Exercise brief:
Entries follow. Set all of them down as they stand.

Items listed in a dataset:
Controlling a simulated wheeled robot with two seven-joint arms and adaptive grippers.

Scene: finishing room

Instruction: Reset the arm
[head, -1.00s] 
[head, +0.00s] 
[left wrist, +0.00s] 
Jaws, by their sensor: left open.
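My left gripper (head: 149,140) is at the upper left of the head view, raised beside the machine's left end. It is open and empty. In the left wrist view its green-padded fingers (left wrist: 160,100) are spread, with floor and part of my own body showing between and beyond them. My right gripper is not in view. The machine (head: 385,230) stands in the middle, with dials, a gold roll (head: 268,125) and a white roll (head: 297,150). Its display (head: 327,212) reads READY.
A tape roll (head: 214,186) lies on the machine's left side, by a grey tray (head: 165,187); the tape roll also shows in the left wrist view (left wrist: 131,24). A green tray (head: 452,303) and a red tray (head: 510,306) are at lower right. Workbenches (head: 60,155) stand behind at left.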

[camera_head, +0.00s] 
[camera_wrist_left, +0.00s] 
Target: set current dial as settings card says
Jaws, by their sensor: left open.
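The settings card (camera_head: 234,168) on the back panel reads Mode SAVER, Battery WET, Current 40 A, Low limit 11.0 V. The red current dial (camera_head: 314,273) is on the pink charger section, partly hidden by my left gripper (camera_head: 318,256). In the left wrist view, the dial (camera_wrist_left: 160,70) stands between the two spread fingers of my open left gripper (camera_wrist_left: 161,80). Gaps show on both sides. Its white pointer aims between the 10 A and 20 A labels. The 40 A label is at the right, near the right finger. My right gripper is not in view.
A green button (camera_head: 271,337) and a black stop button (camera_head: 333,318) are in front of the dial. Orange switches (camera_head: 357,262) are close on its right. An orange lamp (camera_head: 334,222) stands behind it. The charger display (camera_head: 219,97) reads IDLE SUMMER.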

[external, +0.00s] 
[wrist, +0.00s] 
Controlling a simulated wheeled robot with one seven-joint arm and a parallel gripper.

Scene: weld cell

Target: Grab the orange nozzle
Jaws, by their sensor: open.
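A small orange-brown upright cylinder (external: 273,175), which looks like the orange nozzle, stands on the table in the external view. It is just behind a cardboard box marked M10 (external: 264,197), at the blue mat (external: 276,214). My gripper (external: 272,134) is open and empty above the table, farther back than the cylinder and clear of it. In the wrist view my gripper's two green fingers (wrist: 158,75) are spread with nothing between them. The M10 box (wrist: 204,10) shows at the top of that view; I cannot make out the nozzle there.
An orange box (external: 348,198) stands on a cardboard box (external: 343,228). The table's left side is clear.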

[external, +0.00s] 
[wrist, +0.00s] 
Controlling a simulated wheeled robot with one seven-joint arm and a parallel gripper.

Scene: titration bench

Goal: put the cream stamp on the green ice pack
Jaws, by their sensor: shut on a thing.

Full response:
Controlling a simulated wheeled robot with two seven-joint arms and adaptive grippers.

Scene: finishing room

Instruction: Reset the arm
[head, -1.00s] 
[head, +0.00s] 
[left wrist, +0.00s] 
Jaws, by their sensor: left open.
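My left gripper (head: 149,140) is at the upper left of the head view, raised beside the machine's left end. It is open and empty. In the left wrist view its green-padded fingers (left wrist: 160,100) are spread, with floor and part of my own body showing between and beyond them. My right gripper is not in view. The machine (head: 385,230) stands in the middle, with dials, a gold roll (head: 268,125) and a white roll (head: 297,150). Its display (head: 327,212) reads READY.
A tape roll (head: 214,186) lies on the machine's left side, by a grey tray (head: 165,187); the tape roll also shows in the left wrist view (left wrist: 131,24). A green tray (head: 452,303) and a red tray (head: 510,306) are at lower right. Workbenches (head: 60,155) stand behind at left.

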[camera_head, +0.00s] 
[camera_wrist_left, +0.00s] 
Target: set current dial as settings card says
Jaws, by their sensor: left open.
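The settings card (camera_head: 234,168) on the back panel reads Mode SAVER, Battery WET, Current 40 A, Low limit 11.0 V. The red current dial (camera_head: 314,273) is on the pink charger section, partly hidden by my left gripper (camera_head: 318,256). In the left wrist view, the dial (camera_wrist_left: 160,70) stands between the two spread fingers of my open left gripper (camera_wrist_left: 161,80). Gaps show on both sides. Its white pointer aims between the 10 A and 20 A labels. The 40 A label is at the right, near the right finger. My right gripper is not in view.
A green button (camera_head: 271,337) and a black stop button (camera_head: 333,318) are in front of the dial. Orange switches (camera_head: 357,262) are close on its right. An orange lamp (camera_head: 334,222) stands behind it. The charger display (camera_head: 219,97) reads IDLE SUMMER.

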[external, +0.00s] 
[wrist, +0.00s] 
Controlling a simulated wheeled robot with one seven-joint arm and a parallel gripper.

Scene: weld cell

Target: Grab the orange nozzle
Jaws, by their sensor: open.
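A small orange-brown upright cylinder (external: 273,175), which looks like the orange nozzle, stands on the table in the external view. It is just behind a cardboard box marked M10 (external: 264,197), at the blue mat (external: 276,214). My gripper (external: 272,134) is open and empty above the table, farther back than the cylinder and clear of it. In the wrist view my gripper's two green fingers (wrist: 158,75) are spread with nothing between them. The M10 box (wrist: 204,10) shows at the top of that view; I cannot make out the nozzle there.
An orange box (external: 348,198) stands on a cardboard box (external: 343,228). The table's left side is clear.

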[external, +0.00s] 
[wrist, +0.00s] 
Controlling a simulated wheeled robot with one seven-joint arm and a parallel gripper.

Scene: titration bench

Goal: put the cream stamp on the green ice pack
Jaws, by their sensor: shut on a thing.

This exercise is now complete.